Born August 1929, Plainview, Arkansas
Roy Moss started out in country music just in time to get caught up in rock n roll when it began taking hold in 1954-55. Elvis Presley helped him get onto the Louisiana Hayride during his early days. Roy got his first big break when he appeared on radio WNOP in Newport, Kentucky, and met up with the host, Jimmie Skinner. Skinner (1909-1979) was an important country singer who scored his biggest hits between 1957 and 1960, on Mercury. He got Moss signed to that label in 1955 and at the tail end of that year, Roy was taken to Nashville for his first recording session. Four songs were recorded, two of them written by Skinner and all four were released on two singles : "You're My Big Baby Now"/"You Nearly Lose Your Mind" (Mercury 70770, released January 1956) and "Corrine Corrinna"/ "You Don't Know My Mind" (Mercury 70858, May 1956). Authentic rockabilly with an effervescent acoustic quality. These four Mercury sides have all been reissued on the Bear Family CD "That'll Flat Git It, Vol. 1" CD (BCD 16101), devoted to the Mercury label. There were probably more Mercury sessions, but no further releases on the label.

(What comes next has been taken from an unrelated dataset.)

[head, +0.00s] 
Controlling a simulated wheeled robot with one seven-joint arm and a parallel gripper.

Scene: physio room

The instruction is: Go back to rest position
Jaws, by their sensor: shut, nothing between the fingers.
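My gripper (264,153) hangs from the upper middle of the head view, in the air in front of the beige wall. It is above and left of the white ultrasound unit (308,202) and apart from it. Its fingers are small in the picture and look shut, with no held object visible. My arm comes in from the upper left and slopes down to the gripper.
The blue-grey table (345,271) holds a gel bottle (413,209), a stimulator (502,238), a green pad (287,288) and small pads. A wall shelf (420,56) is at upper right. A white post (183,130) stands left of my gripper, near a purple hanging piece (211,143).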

In 1958, Moss was signed to the Fascination label in Highland Park, Michigan, best known for the single "Big Green Car" by Jimmy / Billy Carroll. There Roy cut the single "Yes, Juanita's Mine" (coupled with the equally strong "Wiggle Walkin' Baby"), with Cliff Allen's band. The song is best known as "Juanita", one of the classic tracks on Dale Hawkins's debut album, "Oh Suzy Q". Both sides were pure rock n roll, but like the two Mercury releases, this single was less than stellar in its sales and Moss remained unknown outside various corners of the South. Roy subsequently worked with country stars like Pee Wee King, Cowboy Copas and Ray Price before retiring to make ends meet by raising beef cattle in the hills of Southern Tennessee. He disappeared from view until 1994, when Eagle Records in Germany released a CD ("Rockin' Roy", Eagle 901070), with 18 tracks by Moss, twelve of them previously unissued. I do not have this CD, but Bruce Eder (All Music Guide) describes it as "Eighteen classic cuts by Roy Moss, stipped-down high energy rockabilly." The track listing is here http://rcs.law.emory.edu/rcs/comps/e/eag1873.htm In 1995, "Now Dig This" magazine carried news of a potential comeback. Moss planned on recording an album of rockabilly standards with the Rev. Horton Heat and duets with Barbara Pittman whose then husband Willi opined: "Roy's in great shape. He still has that '50s hairstyle and he sounds wonderful". Sadly, nothing came of those schemes.